In einer Welt, in der immer mehr Menschen digitale Kanäle nutzen, spielen Fotojournalisten eine zunehmend wichtige Rolle dabei, die Öffentlichkeit zu informieren. Aber in dieser sich schnell verändernden Medienlandschaft mit begrenzter Finanzierung und reduzierten Schulungsmöglichkeiten ändert sich auch die Zukunft des Fotojournalismus.
Um einen Beitrag zur Zukunftssicherung der Branche zu leisten, brachte Canon fast 200 Fotografiestudenten aus ganz Europa und Russland zum Festival des Fotojournalismus, wo sie während der Professional Week an verschiedenen Workshops teilnahmen. Führende Fotografen wie Daniel Etter, Catalina Martin-Chico, Maciek Nabrdalik, Ivor Prickett und Giulio Di Sturco teilten ihre Erfahrungen und Erkenntnisse. Zu den Vortragenden gehörten auch der ehemalige Photo Director von Agence France-Presse Francis Kohn, Photo Editor in Chief Thomas Borberg von Politiken, Director of Photography Magdalena Herrera von GEO France und Photography Director Lucy Pike von WeTransfer.

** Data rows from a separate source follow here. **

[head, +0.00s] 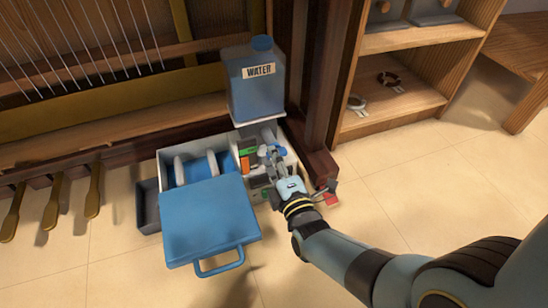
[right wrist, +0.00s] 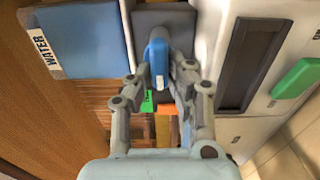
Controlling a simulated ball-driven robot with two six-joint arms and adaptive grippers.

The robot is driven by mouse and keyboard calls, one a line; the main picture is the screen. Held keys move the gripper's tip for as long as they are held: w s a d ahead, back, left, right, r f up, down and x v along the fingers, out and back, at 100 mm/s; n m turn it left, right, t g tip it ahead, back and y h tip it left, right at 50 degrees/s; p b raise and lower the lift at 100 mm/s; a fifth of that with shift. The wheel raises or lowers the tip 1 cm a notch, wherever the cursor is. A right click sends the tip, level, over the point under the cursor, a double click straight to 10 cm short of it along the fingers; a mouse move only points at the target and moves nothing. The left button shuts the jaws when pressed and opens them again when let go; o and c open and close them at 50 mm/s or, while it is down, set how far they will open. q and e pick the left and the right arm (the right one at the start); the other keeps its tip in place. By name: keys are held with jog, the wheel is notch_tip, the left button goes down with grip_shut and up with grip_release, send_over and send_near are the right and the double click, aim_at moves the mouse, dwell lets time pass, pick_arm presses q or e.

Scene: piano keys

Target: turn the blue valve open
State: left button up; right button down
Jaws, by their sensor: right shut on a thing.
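The blue valve (right wrist: 157,52) shows in the right wrist view as a rounded blue handle on a grey fitting. In the head view, a small blue part of it (head: 273,150) shows at the white box (head: 290,157) below the water tank, partly hidden by my gripper. My right gripper (head: 272,160) reaches the valve from the front right. In the right wrist view its fingers (right wrist: 161,82) are shut on the valve, one on each side. My left gripper is not in view.
A blue tank labelled WATER (head: 257,88) stands above the box. A blue panel with a handle (head: 208,218) juts forward at the left. A dark wooden post (head: 318,85) and a shelf (head: 390,100) stand at the right. The tiled floor (head: 430,190) in front is mostly clear.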

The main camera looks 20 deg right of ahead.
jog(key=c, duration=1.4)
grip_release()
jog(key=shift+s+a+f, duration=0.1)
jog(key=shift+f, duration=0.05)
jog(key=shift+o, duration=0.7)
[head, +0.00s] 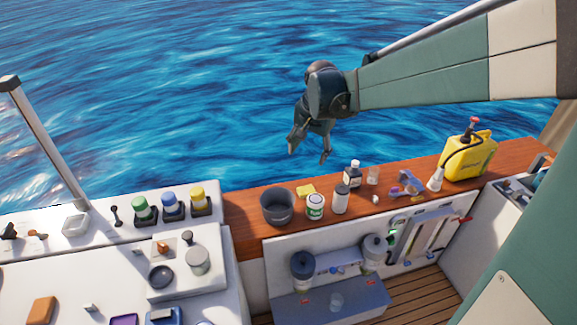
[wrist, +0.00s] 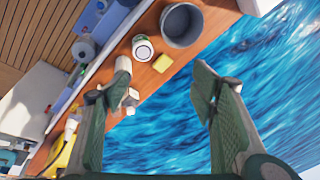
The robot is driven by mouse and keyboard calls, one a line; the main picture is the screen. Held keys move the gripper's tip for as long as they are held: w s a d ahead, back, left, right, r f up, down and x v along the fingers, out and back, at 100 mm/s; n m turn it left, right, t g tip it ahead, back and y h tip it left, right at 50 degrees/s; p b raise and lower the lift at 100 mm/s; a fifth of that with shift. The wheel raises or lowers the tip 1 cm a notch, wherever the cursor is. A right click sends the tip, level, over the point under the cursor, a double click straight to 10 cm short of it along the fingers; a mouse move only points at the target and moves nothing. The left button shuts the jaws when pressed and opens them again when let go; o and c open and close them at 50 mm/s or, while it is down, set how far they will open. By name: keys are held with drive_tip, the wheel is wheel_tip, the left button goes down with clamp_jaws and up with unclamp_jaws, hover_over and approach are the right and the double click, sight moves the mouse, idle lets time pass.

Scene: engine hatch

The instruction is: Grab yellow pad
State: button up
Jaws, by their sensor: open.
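The yellow pad (head: 306,190) is a small flat block lying on the brown wooden ledge, behind the grey bucket and the white jar. It also shows in the wrist view (wrist: 162,63), beside the white jar and below the bucket. My gripper (head: 308,160) hangs in the air above and behind the ledge, over the water side, with its fingers spread and nothing between them. In the wrist view my gripper's two fingers (wrist: 160,92) stand apart at left and right, and the pad appears beyond the gap between them.
A grey bucket (head: 277,208), a white jar (head: 315,206), a white bottle (head: 341,199) and a dark-capped bottle (head: 353,174) stand close to the pad. A yellow canister (head: 468,155) stands at the right end of the wooden ledge (head: 243,238). Open water lies behind the ledge.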

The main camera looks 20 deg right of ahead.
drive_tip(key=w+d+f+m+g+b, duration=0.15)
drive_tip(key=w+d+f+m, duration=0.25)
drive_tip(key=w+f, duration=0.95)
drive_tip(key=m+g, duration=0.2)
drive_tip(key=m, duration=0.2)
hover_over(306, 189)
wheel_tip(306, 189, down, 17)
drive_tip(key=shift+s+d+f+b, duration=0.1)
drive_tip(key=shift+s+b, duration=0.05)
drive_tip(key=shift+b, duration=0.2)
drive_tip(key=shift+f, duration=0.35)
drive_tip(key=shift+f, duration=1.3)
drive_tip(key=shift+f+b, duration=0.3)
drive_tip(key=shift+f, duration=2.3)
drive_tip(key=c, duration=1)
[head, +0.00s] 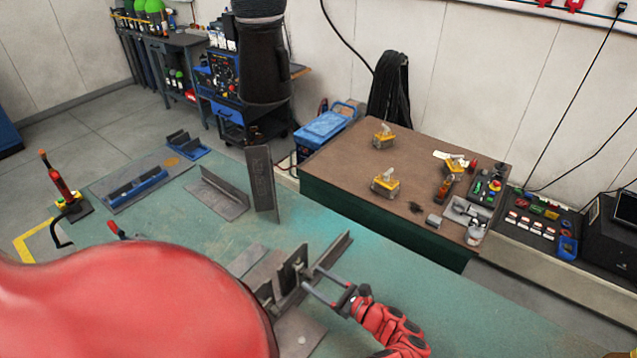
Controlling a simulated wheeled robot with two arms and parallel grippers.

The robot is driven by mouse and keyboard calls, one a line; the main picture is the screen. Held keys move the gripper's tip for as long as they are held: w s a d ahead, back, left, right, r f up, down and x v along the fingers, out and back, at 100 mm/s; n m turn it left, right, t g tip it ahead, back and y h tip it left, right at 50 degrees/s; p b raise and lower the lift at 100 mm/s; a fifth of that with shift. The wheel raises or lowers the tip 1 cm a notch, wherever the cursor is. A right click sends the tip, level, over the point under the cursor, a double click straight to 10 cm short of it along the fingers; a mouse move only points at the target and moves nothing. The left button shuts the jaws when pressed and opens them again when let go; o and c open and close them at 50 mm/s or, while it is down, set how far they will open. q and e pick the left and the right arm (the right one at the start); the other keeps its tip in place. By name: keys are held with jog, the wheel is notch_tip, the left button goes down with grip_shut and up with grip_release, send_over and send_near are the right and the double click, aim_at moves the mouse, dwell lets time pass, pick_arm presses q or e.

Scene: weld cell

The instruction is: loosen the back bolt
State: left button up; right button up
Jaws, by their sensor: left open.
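My left gripper (310,277) is open. Its two thin grey fingers point left and up, close to the dark upright plates of a steel fixture (289,276) on the green table. Nothing clear shows between the fingers, and I cannot tell whether they touch the fixture. I cannot make out the back bolt in this view. A small pale round spot (301,340) shows on the flat plate in front of the fixture; it is too small to identify. The big red link of my own arm hides the near left part of the table and the fixture's left side. My right gripper is not in view.
On the green table (440,306) stand an upright steel plate (262,182), an angle piece (218,193) and a red-handled clamp (62,182). A brown bench (340,165) with yellow-based parts stands behind. The table right of my gripper is clear.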

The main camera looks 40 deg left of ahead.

„Die digitale Welt hat die Art und Weise, wie Inhalte konsumiert werden, völlig auf den Kopf gestellt“, erklärt Lucy Pike in ihrer Präsentation darüber, wie man als Nachrichtenfotograf in der heutigen Welt „dicke Kohle“ machen kann. „Ihr steckt jetzt als Fotografen in dieser völlig neuen Phase – ihr müsst euch Gedanken darüber machen, wie ihr Inhalte konsumieren möchtet.“
Sie betonte, dass die Studenten bei der Präsentation von Inhalten ihre Sichtweise und ihre Märkte erweitern müssen, da traditionelle Quellen zunehmend durch Angebote wie WePresent – ein Schwesterunternehmen des besser bekannten Dateiübertragungsdienstes WeTransfer – ersetzt werden, die Fotojournalisten in einer traditionelleren Funktion für ihre Plattform beauftragen.

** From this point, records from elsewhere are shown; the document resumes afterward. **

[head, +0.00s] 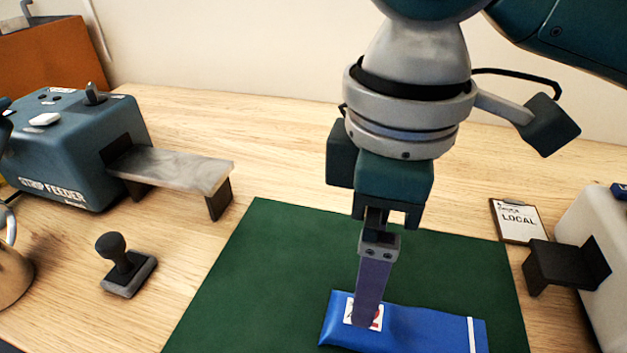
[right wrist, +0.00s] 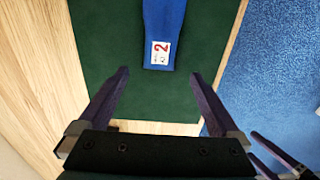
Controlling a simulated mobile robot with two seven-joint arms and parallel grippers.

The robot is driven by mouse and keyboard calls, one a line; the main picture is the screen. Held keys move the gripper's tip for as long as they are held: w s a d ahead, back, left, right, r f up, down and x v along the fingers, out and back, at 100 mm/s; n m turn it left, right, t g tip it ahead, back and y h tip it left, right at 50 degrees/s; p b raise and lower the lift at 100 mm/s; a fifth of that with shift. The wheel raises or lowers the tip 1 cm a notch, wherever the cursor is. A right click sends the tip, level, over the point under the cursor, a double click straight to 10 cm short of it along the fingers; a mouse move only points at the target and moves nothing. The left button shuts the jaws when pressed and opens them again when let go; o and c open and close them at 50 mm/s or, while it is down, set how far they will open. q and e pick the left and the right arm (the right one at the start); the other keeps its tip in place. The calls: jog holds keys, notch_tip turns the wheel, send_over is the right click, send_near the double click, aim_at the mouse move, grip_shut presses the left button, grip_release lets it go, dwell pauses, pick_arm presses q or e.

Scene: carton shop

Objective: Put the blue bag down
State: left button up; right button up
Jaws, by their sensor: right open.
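The blue bag (head: 425,328) lies flat on the green mat (head: 270,250), with a white label at its left end and a white strip near its right end. It also shows in the right wrist view (right wrist: 158,20), its label reading 2. My right gripper (head: 367,318) points down at the label end in the head view. In the right wrist view its fingers (right wrist: 159,73) are apart with nothing gripped between them, and the bag's end lies by the fingertips. My left gripper (right wrist: 275,155) shows partly at the lower right of that view; its opening is unclear.
A strip feeder (head: 70,150) with a grey shelf stands at the left, and a hand stamp (head: 127,268) in front of it. A clipboard marked LOCAL (head: 517,220) and a pale machine (head: 590,245) with a dark bracket are at the right. The mat left of the bag is clear.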

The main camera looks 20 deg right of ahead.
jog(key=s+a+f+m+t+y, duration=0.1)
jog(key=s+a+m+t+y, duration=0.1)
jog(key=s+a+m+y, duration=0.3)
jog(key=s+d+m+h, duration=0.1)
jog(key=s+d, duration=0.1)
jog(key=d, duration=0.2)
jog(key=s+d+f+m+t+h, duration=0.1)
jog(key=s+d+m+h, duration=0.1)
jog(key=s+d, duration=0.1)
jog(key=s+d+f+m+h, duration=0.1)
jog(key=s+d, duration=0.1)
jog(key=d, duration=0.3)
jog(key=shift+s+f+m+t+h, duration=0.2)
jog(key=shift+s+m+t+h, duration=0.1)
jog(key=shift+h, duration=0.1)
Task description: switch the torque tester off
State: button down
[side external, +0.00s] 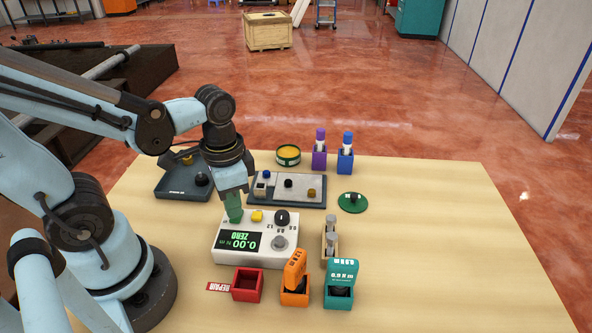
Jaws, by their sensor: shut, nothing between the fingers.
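The torque tester (256,257) is a white box near the middle of the table. Its dark display is lit and reads 0.00 and ZERO, upside down in this view. A yellow button (257,216), a black knob (282,217) and a grey round socket (279,242) are on its top. A green patch (236,217) shows at its back left corner. My gripper (234,208) points down right over that green patch, with shut, green-tinted fingertips and nothing held. I cannot tell whether the tips touch the tester or hover just above it.
Behind the tester lies a grey tray (293,204) with small knobs; a dark tray (174,192) is at left. Red (247,286), orange (294,298) and teal (340,297) holders stand in front. A wooden stand (330,244) is close right. The table's right side is clear.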

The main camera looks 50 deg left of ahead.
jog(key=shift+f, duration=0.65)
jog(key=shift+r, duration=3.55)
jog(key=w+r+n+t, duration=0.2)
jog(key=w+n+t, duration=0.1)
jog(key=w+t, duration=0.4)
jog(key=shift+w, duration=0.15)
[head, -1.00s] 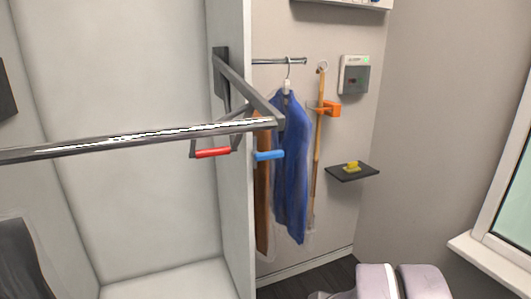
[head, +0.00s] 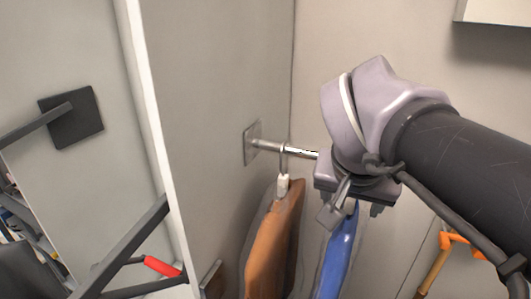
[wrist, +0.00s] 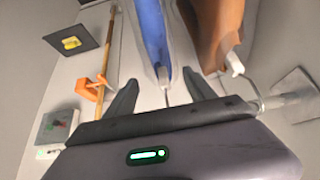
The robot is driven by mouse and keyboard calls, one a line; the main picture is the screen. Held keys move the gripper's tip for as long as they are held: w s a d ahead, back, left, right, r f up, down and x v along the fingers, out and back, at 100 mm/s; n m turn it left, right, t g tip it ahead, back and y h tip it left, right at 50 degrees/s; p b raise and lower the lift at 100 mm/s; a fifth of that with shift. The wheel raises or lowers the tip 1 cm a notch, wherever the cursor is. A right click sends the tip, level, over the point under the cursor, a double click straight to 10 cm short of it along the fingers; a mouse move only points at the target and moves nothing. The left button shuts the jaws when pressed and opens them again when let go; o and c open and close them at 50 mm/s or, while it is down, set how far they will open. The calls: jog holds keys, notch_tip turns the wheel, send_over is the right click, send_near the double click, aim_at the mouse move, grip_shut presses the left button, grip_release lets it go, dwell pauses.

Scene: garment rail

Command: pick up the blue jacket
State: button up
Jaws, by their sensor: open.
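The blue jacket (head: 338,258) hangs on the short wall rail (head: 300,152), partly hidden behind my gripper in the head view. My gripper (head: 350,215) is open and empty, up at the jacket's top. In the wrist view the blue jacket (wrist: 152,32) hangs away from me. Its pale hanger neck (wrist: 163,76) lies between the two open fingers of my gripper (wrist: 160,78). I cannot tell how deep the neck is between them, and I see no contact.
A brown garment (head: 270,245) hangs close beside the jacket, also in the wrist view (wrist: 216,30). A wooden stick (head: 433,272) in an orange holder (head: 455,240) is on the other side. A panel edge (head: 155,130) and red-handled bar (head: 162,266) stand at left.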

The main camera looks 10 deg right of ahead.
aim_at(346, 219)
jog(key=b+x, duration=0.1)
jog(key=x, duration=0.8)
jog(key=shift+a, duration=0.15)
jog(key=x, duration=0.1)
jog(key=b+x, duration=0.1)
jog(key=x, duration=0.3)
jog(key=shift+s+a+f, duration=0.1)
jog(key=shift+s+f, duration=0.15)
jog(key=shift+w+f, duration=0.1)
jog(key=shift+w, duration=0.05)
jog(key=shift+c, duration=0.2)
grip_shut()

„Indem wir Studenten Zugang zu praktischen Ratschlägen von professionellen Fotografen, verantwortlichen Redakteuren und Agenturvertretern bieten, hoffen wir, ihnen einen Vorteil auf diesem umkämpften Markt verschaffen zu können“, sagt Richard Shepherd, Canon Pro Marketing Manager bei Canon Europe Ltd. „Die Zukunft das Fotojournalismus und des Geschichtenerzählens ist so spannend wie eh und je. Wir hoffen, dass der Kontakt zu diesen einflussreichen Persönlichkeiten mehr junge Fotografen dabei unterstützt, ihre Karriere erfolgreich zu starten.“
Heutzutage werden die jungen Fotojournalisten von ähnliche Motivationen getrieben, wie die Generationen davor. Sie wollen die Welt durch ihr Objektiv dokumentieren und kritisieren. „Ich komme aus der Architektur. Ich begann mit dem Fotografieren von Bauwerken und richtete dann mein Fokus auf den Fotojournalismus, als ich meine Abschlussarbeit im Libanon machte“, erzählt Michele Spatari, ein Student am ISFCI in Rom (Italien) und Teilnehmer des Programms. Er hat bereits eine Anerkennung von Canon als „Aufsteigender Stern“ gewonnen.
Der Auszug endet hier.